Go through the entries and transcribe each one exactly, dropping the pictures.
-- -- --
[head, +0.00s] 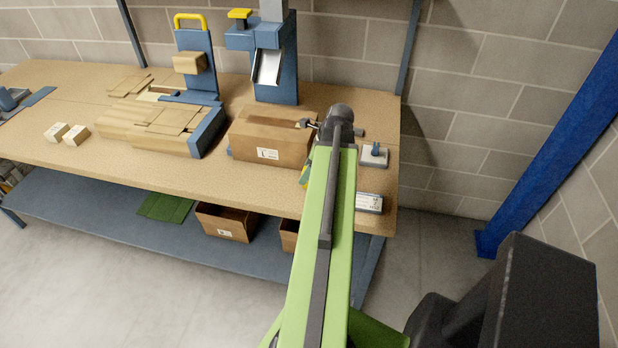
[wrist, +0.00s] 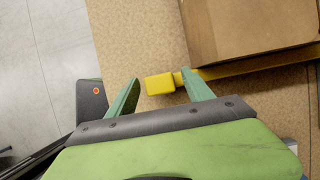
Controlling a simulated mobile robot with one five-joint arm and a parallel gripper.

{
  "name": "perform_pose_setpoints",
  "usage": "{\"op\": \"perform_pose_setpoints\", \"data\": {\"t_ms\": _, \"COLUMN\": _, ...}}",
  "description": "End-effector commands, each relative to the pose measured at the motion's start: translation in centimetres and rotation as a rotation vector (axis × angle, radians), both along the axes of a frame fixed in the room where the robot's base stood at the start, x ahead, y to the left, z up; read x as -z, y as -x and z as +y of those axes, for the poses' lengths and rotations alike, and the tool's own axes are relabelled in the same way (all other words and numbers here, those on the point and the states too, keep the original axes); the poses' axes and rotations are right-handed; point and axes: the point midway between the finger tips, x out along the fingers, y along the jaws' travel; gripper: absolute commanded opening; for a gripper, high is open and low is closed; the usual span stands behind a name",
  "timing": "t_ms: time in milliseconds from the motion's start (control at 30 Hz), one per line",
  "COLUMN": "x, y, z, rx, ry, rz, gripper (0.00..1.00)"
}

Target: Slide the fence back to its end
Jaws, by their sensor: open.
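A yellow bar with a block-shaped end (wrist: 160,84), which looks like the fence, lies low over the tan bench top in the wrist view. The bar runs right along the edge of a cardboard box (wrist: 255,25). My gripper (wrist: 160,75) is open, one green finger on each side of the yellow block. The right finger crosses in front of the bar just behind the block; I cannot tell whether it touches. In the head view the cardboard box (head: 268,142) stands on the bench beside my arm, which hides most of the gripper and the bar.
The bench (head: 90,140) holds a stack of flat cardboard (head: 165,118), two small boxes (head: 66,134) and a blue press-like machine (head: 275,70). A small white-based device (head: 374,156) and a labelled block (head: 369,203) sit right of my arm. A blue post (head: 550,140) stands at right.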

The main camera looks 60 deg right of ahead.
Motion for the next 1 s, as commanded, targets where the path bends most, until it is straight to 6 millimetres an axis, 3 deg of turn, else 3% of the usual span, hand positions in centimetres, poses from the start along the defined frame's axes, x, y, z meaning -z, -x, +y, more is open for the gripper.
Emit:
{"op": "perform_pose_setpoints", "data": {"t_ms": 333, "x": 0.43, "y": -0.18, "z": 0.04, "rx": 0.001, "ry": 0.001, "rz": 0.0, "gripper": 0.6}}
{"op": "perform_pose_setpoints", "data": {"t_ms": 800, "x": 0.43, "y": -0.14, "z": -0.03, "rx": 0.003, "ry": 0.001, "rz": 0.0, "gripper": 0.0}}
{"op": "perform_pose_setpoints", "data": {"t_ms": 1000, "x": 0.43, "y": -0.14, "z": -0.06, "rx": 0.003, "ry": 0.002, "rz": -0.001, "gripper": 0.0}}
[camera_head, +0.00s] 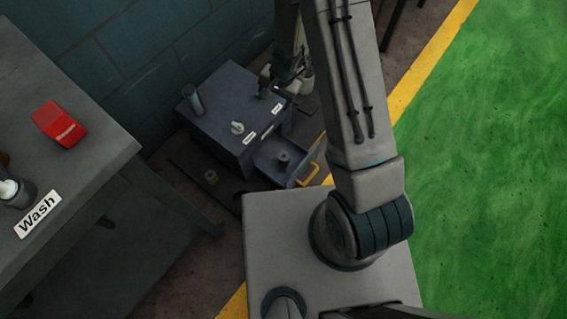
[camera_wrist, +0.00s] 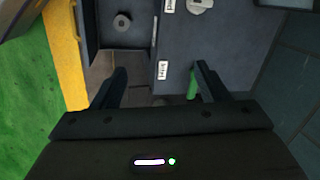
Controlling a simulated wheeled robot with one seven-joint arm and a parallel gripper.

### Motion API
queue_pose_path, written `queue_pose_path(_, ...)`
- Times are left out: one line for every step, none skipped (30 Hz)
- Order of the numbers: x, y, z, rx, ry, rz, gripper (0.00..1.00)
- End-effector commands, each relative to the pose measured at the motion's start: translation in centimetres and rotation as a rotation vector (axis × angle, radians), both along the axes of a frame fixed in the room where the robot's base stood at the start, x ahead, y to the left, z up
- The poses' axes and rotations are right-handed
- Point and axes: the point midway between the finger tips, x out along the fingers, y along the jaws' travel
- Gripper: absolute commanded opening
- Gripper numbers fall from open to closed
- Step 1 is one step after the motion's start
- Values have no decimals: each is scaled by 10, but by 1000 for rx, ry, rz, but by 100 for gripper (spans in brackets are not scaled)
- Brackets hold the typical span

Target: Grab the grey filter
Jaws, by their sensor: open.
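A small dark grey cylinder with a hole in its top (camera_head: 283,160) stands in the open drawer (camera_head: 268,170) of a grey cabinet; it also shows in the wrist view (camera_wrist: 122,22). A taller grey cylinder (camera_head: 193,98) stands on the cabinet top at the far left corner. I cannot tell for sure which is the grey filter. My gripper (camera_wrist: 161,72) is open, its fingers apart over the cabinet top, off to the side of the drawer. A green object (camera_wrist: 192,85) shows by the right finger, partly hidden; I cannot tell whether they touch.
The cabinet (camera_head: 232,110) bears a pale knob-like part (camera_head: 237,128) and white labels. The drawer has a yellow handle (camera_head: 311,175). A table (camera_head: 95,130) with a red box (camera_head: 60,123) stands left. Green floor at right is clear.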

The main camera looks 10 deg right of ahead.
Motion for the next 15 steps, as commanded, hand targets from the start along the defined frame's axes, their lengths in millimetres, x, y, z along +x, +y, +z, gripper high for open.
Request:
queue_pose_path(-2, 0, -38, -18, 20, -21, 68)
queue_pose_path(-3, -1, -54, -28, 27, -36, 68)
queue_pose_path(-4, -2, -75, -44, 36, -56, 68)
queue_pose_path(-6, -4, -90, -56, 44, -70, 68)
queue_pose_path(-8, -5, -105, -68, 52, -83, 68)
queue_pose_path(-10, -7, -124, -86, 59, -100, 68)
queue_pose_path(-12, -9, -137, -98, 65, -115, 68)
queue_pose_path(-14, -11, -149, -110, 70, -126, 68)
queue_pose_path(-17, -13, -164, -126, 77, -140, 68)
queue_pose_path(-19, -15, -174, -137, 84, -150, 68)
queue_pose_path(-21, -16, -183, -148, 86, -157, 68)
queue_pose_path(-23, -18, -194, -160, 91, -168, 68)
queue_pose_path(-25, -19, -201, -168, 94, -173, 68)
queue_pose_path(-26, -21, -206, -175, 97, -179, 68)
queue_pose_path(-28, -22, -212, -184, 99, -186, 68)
-- -- --
**Exercise solution**
[head, +0.00s] 
[wrist, +0.00s] 
Controlling a simulated mobile robot with one five-joint arm and a parallel gripper.

{
  "name": "perform_pose_setpoints",
  "usage": "{\"op\": \"perform_pose_setpoints\", \"data\": {\"t_ms\": _, \"COLUMN\": _, ...}}",
  "description": "End-effector commands, each relative to the pose measured at the motion's start: translation in centimetres and rotation as a rotation vector (axis × angle, radians), both along the axes of a frame fixed in the room where the robot's base stood at the start, x ahead, y to the left, z up; read x as -z, y as -x and z as +y of those axes, for the poses' lengths and rotations alike, and the tool's own axes are relabelled in the same way (all other words and numbers here, those on the point and the states too, keep the original axes); the poses' axes and rotations are right-handed; point and axes: the point midway between the finger tips, x out along the fingers, y along the jaws' travel; gripper: absolute commanded opening; for a gripper, high is open and low is closed; the usual span stands behind a name",
  "timing": "t_ms: time in milliseconds from the motion's start (control at 30 Hz), one per line",
  "COLUMN": "x, y, z, rx, ry, rz, gripper (0.00..1.00)"
}

Target: Slide the fence back to its end
Jaws, by their sensor: open.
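A yellow bar with a block-shaped end (wrist: 160,84), which looks like the fence, lies low over the tan bench top in the wrist view. The bar runs right along the edge of a cardboard box (wrist: 255,25). My gripper (wrist: 160,75) is open, one green finger on each side of the yellow block. The right finger crosses in front of the bar just behind the block; I cannot tell whether it touches. In the head view the cardboard box (head: 268,142) stands on the bench beside my arm, which hides most of the gripper and the bar.
The bench (head: 90,140) holds a stack of flat cardboard (head: 165,118), two small boxes (head: 66,134) and a blue press-like machine (head: 275,70). A small white-based device (head: 374,156) and a labelled block (head: 369,203) sit right of my arm. A blue post (head: 550,140) stands at right.

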The main camera looks 60 deg right of ahead.
Motion for the next 1 s, as commanded, targets where the path bends most, until it is straight to 6 millimetres an axis, 3 deg of turn, else 3% of the usual span, hand positions in centimetres, poses from the start along the defined frame's axes, x, y, z meaning -z, -x, +y, more is open for the gripper.
Emit:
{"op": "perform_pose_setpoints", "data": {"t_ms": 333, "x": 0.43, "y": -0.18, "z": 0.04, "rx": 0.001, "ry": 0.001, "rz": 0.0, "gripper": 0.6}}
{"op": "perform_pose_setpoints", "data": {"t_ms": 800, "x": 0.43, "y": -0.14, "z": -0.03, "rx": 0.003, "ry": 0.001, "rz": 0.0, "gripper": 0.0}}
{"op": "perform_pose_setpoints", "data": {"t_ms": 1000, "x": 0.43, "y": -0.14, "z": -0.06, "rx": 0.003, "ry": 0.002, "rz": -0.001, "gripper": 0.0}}
[camera_head, +0.00s] 
[camera_wrist, +0.00s] 
Controlling a simulated wheeled robot with one seven-joint arm and a parallel gripper.

### Motion API
queue_pose_path, written `queue_pose_path(_, ...)`
- Times are left out: one line for every step, none skipped (30 Hz)
- Order of the numbers: x, y, z, rx, ry, rz, gripper (0.00..1.00)
- End-effector commands, each relative to the pose measured at the motion's start: translation in centimetres and rotation as a rotation vector (axis × angle, radians), both along the axes of a frame fixed in the room where the robot's base stood at the start, x ahead, y to the left, z up
- The poses' axes and rotations are right-handed
- Point and axes: the point midway between the finger tips, x out along the fingers, y along the jaws' travel
- Gripper: absolute commanded opening
- Gripper numbers fall from open to closed
- Step 1 is one step after the motion's start
- Values have no decimals: each is scaled by 10, but by 1000 for rx, ry, rz, but by 100 for gripper (spans in brackets are not scaled)
- Brackets hold the typical span

Target: Grab the grey filter
Jaws, by their sensor: open.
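A small dark grey cylinder with a hole in its top (camera_head: 283,160) stands in the open drawer (camera_head: 268,170) of a grey cabinet; it also shows in the wrist view (camera_wrist: 122,22). A taller grey cylinder (camera_head: 193,98) stands on the cabinet top at the far left corner. I cannot tell for sure which is the grey filter. My gripper (camera_wrist: 161,72) is open, its fingers apart over the cabinet top, off to the side of the drawer. A green object (camera_wrist: 192,85) shows by the right finger, partly hidden; I cannot tell whether they touch.
The cabinet (camera_head: 232,110) bears a pale knob-like part (camera_head: 237,128) and white labels. The drawer has a yellow handle (camera_head: 311,175). A table (camera_head: 95,130) with a red box (camera_head: 60,123) stands left. Green floor at right is clear.

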The main camera looks 10 deg right of ahead.
Motion for the next 15 steps, as commanded, hand targets from the start along the defined frame's axes, their lengths in millimetres, x, y, z along +x, +y, +z, gripper high for open.
Request:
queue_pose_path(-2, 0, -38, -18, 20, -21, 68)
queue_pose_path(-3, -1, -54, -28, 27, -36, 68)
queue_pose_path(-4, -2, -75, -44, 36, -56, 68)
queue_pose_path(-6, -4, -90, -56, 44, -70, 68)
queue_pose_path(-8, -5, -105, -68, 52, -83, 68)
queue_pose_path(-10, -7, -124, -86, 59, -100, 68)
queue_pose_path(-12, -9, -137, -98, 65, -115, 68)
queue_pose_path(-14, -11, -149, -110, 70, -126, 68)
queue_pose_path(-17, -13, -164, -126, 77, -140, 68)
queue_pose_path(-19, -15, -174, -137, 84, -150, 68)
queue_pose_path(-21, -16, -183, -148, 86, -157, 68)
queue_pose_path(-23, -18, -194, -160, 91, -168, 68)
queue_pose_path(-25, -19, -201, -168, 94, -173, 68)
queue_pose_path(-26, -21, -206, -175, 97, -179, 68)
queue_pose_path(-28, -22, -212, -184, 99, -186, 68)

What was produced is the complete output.